I recommend 3 wheels for heavy speakers, (3: more weight per wheel and no leveling issue when moved) and three ‘slip’ pads for lighter speakers (again 3 because …), enough resistance to stay put, but with some effort the ability to alter toe-in (without nightmare difficulties like spikes, …)

  1. Alternate Toe-In: Two Off-Center Listeners, Home Theater Front L/R

Cross Pattern Toe-In. Aim the right speaker directly at the left chair; left speaker at the right chair. This gives very acceptable l/r listening, preserves imaging to some extent, rather than opposite speaker/center/imaging lost.

You are physically closer to the speaker on your side i.e. volume, but in the direct path of the opposite speaker, i.e. on axis volume: yields a wide center image.

This is important for Home Theater front speakers also, I am surprised more speakers are not designed for wide imaging, like these vintage DBX Soundfield 100’s, great sound for two people at opposite ends of a sofa, or 3 people on the sofa, any off-center seating arrangement. Center speakers, definitely needed for Dolby content, do not involve any directional or off-center content. Use the system in 'direct' or 2 channel stereo, center channel speaker is cut out. Much content sounds better in 2 channel, much 'direct' is 2 channel, so much is pseudo surround it's ridiculous.




Yes, balance control is a necessity.  Remote volume control is a necessity—even small changes, and track-to-track changes are helpful, and you will never really know when volume is just right if you have to constantly jump up to make changes.  But, most important of all is speaker controls.  There is NO speaker that is at its best in all rooms and all circumstances.  Controls make a dramatic change in the sound.  It would take ridiculously good luck for the fixed balance of a pair of speakers to be optimized right out of the box.  The industry is just crazy in not providing suitable L-pads for adjusting driver balance.
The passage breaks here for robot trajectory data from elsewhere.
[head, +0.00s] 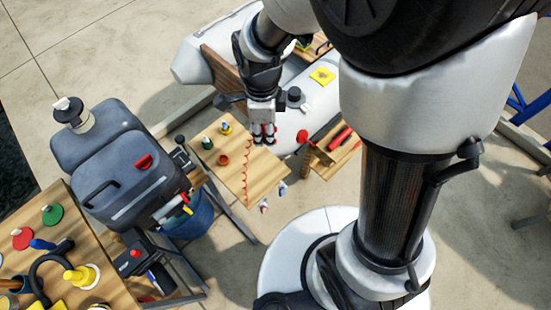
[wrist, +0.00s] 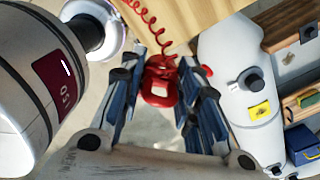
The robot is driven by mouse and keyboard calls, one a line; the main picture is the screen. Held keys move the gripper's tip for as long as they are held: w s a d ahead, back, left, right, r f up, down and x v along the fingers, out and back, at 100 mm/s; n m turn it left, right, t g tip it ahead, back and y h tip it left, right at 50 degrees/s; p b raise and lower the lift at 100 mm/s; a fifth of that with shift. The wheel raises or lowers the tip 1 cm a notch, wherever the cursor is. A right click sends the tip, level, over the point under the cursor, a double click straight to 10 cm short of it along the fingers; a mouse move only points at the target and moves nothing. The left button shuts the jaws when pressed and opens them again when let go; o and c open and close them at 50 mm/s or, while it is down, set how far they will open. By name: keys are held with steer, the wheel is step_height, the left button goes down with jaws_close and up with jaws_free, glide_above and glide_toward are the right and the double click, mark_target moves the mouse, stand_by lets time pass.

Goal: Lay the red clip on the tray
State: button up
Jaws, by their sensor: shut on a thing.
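My gripper (head: 263,138) is at the right edge of a small wooden table (head: 222,172), at the near side of the inflatable boat. In the wrist view, its fingers (wrist: 162,75) are shut on the red clip (wrist: 160,88), which sits between the fingertips. The clip itself is hardly visible in the head view. I cannot tell for sure which surface is the tray.
The table carries a terracotta-coloured cup (head: 222,160), a green item (head: 208,143) and a yellow item (head: 225,128). The grey inflatable boat (head: 210,66) is behind.

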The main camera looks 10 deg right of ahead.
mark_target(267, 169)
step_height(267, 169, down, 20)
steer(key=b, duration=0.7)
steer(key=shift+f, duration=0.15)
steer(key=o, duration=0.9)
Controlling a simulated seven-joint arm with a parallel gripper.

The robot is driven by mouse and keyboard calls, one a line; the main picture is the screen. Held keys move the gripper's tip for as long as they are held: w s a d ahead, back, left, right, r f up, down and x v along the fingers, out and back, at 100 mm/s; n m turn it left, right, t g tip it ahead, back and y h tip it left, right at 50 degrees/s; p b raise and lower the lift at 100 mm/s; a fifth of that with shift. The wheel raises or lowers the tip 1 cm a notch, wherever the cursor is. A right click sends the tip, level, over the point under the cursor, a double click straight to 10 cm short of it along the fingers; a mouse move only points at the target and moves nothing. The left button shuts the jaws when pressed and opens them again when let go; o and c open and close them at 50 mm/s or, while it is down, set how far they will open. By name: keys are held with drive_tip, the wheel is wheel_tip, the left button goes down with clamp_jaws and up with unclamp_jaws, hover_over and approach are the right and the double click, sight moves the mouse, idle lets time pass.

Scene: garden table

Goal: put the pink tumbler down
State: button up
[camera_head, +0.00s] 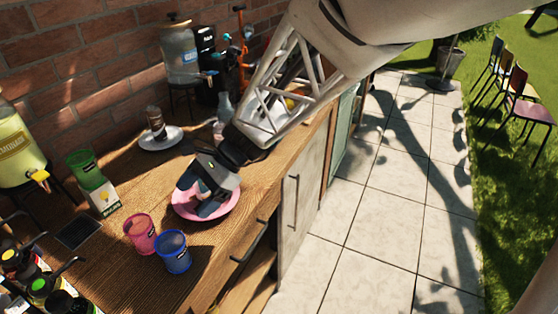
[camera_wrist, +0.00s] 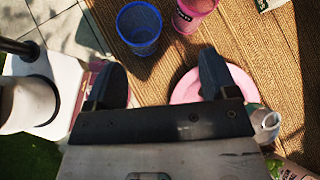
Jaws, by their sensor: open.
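The pink tumbler (camera_head: 141,232) stands upright on the wooden counter, just left of a blue tumbler (camera_head: 172,251). It also shows at the top of the wrist view (camera_wrist: 193,14), beside the blue tumbler (camera_wrist: 139,27). My gripper (camera_head: 203,200) is over a pink plate (camera_head: 229,213), to the right of both tumblers and apart from them. In the wrist view its two fingers (camera_wrist: 162,85) are spread wide with nothing between them. The pink plate (camera_wrist: 178,92) lies partly hidden behind the right finger.
A green tumbler (camera_head: 86,170) stands behind a small carton (camera_head: 104,199) at the left. A white plate (camera_head: 172,141) holding a dark jar, drink dispensers (camera_head: 180,55) and bottles line the wall. Several bottles crowd the front left. The counter's front edge is close to the blue tumbler.

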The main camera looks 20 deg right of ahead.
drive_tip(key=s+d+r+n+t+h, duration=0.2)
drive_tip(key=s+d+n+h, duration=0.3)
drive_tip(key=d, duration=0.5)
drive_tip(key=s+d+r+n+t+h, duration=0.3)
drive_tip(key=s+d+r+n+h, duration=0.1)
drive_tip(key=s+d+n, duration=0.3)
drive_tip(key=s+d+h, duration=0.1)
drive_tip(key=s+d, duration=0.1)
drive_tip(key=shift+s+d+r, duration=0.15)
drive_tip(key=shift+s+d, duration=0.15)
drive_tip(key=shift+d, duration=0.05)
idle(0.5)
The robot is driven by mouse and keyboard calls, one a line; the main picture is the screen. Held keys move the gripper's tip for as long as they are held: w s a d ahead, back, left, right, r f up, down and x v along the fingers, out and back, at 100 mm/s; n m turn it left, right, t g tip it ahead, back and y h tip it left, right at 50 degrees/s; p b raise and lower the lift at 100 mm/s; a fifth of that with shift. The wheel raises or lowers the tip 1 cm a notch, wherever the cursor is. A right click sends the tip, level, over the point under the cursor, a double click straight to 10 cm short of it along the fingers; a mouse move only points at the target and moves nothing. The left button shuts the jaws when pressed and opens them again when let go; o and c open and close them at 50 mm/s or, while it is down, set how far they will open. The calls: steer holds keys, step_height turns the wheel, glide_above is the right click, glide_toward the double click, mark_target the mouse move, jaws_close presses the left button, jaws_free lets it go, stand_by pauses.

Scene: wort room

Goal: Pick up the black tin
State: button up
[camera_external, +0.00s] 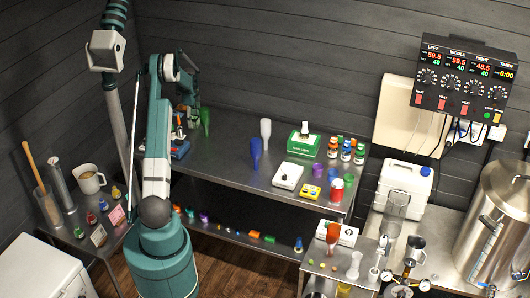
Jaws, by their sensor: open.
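I cannot make out a black tin for certain in the external view. Several small coloured containers stand on the steel bench (225,158), too small to tell apart fully. My arm rises in front of the bench's left end and bends over at the top. My gripper (188,108) hangs small and dark over that left end, partly hidden by my arm. It is open, and I see nothing held in it. A blue device (179,148) and a green funnel-like piece (205,119) are close below it.
A blue piece (255,154), a clear piece (265,132), a green box (304,143) and a white scale (287,176) stand on the bench. Small items line the lower shelf (225,236). A control box (465,85) and steel pot (498,230) are at right.

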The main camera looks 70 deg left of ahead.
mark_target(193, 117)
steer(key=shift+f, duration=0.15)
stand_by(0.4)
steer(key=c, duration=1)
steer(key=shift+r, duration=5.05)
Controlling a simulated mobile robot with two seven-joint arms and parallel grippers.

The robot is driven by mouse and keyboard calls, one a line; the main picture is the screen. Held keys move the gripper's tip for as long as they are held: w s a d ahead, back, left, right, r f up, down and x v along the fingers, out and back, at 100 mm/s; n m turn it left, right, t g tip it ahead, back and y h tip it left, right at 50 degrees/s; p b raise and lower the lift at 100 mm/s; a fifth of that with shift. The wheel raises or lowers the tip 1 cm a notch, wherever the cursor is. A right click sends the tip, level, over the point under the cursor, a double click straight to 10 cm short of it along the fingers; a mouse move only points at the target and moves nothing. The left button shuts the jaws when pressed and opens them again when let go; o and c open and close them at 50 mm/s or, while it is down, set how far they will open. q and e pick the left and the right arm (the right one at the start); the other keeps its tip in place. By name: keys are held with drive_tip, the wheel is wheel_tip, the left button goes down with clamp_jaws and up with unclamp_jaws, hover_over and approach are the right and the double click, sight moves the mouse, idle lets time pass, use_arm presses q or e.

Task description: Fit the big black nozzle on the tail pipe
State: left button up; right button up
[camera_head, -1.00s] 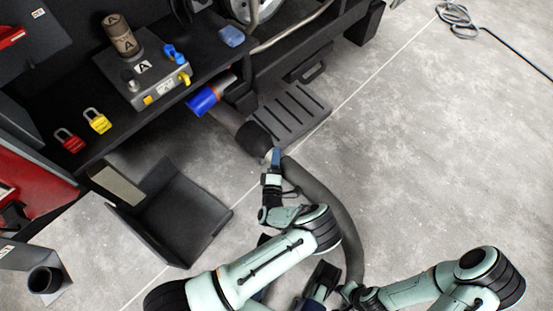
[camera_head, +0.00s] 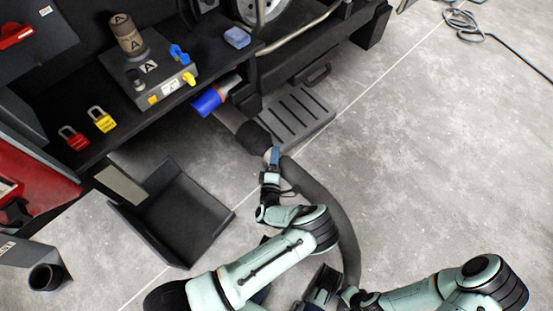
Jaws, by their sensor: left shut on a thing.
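The big black nozzle (camera_head: 254,139) is at the upper end of a thick grey hose (camera_head: 331,193), under the edge of the dark coach. A grey tail pipe (camera_head: 229,117) comes out below the coach's shelf. Its end meets the nozzle's mouth in line. I cannot tell how far the nozzle sits over it. My left gripper (camera_head: 273,157) is shut on the nozzle at its hose end, and its fingers hide part of the joint. My right gripper (camera_head: 352,297) is low in the picture beside the hose; its fingers do not show clearly.
A blue cylinder with an orange ring (camera_head: 208,101) lies just above the pipe. A black open bin (camera_head: 181,215) stands on the floor at left. The floor at right is clear up to a coiled cable (camera_head: 462,20).

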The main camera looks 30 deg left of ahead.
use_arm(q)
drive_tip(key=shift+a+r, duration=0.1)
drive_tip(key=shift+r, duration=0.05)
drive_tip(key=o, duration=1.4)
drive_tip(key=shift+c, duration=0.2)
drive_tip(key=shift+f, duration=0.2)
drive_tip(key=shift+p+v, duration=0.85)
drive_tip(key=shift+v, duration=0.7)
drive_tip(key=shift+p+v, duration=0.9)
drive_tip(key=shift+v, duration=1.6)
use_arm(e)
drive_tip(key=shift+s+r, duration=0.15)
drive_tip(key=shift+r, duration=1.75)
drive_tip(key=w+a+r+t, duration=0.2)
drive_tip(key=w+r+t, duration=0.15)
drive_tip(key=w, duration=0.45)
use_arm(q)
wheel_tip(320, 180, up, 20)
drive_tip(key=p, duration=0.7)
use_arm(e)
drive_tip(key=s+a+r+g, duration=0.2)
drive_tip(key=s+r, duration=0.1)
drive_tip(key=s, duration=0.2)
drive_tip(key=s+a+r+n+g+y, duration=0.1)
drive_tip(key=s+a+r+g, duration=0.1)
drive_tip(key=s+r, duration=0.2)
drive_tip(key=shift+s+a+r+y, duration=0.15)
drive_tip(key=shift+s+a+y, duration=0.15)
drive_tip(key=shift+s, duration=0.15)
@elliottbnewcombjr Thanks for the additional info. Agree that speakers need to easier to move. The speakers in my main system weigh 130 pounds with base attached. I had them on spiked feet for a while but that made them very hard to move. Now they just rest on flat bases directly on the carpet. How that affects sound quality I don’t know or much care since it makes speaker positioning so much easier.

I had them on spiked feet for a while but that made them very hard to move. Now they just rest on flat bases directly on the carpet. How that affects sound quality I don’t know or much care since it makes speaker positioning so much easier.

You might want to consider these Gliders from Herbie’s. Not only do they make it easy to move/level your speakers and avoid floor damage, but many people report they improve sound and only cost around $72 — a mere pittance in audiophile terms.


I am estimating my speakers are around the same130 lb weight.


These dual wheel casters are surface mounted. I got the bug to upgrade the wheels, but it backfired. I found my furniture grade Dual Wheel caster’s axel does not wobble like single wheel casters. My JSE Model 2’s came with 4 wheels like this, I changed to 3 wheels.


I put a 2x4 flat in the front of the current speakers, within the apron,which tilts the speaker’s back/tweeter aimed at seated ear height. If they try to tip over on the single centered rear wheel, the skirt stops them from tipping.

When I changed my JSE’s (sloped face/flat bottom) from 4 wheels to 3 wheels, there was no skirt to prevent them from falling over when moving. I made rear corner blocks, just a bit above the floor. Speaker try’s to fall left or right, the corner blocks hit the floor preventing them from tipping over.

Amazingly, slightly sloped top, full of Donna’s stuff, nothing vibrates/moves, no vibration of the sides, even without internal bracing.

I messed with spikes, no improvement, just limited movement. Gave them to my friend, he is unable to move his speakers,

I've said before here on Audiogon, that whenever I think my speakers are "stale", that instead of buying new, I rearrange my listening room. I think this last adjustment put my ancient rear ported KRIX Euphonix in just the right spot. 

even a blind squirrel finds an acorn now and then

I don’t know why I’m obsessing about sound stage lately. Its not normally my fetish.

However, I’ve noticed on my main system the sound stage sounds low related to my head position. I don’t know why it bothers me but now that I’ve noticed it......

Anyway, moving my listening position closer pretty much solves the problem. I know my listening position is too far away but it is what it is as they say. Moving stuff out of the way so I can move my large chair closer is not something I’m going to do on a regular basis.

Slumping down in my chair helps, naturally. Not very comfortable.

I haven’t done it yet but I wonder if slightly tilting the speakers upward would help? This would be fairly easy to do.

The second question would be if there would be a downside? I’m assuming the main issue would be with where the tweeters would end up being pointed.

I may experiment.


…and I just slid my listening position to the left about two feet or so.

So, is the moral of the story is if one moves their butt a little, sometimes great things can happen? :)

@n80 I would absolutely try tilting the speakers up a little. Also, consider stands or footers that would increase the height of the speakers, with or without tilting them. Sound Anchors makes great, custom fitted speaker stands at reasonable prices. My system projects height really well, with sound beginning at ear level and rising to the ceiling. My speakers, Ohm Walsh 2000s, are quasi omni, and the drivers sit proud of the cabinets on top. Wonderful sound staging!  I have three point spiked bases from Sound Anchors under them.

@kennyc Yes, but...as others and I have said, there are factors that will affect the sound stage that are not static.  So, if you can't adjust channel balance, you might find yourself moving your chair over and over.  Too much exercise for most audiopiles!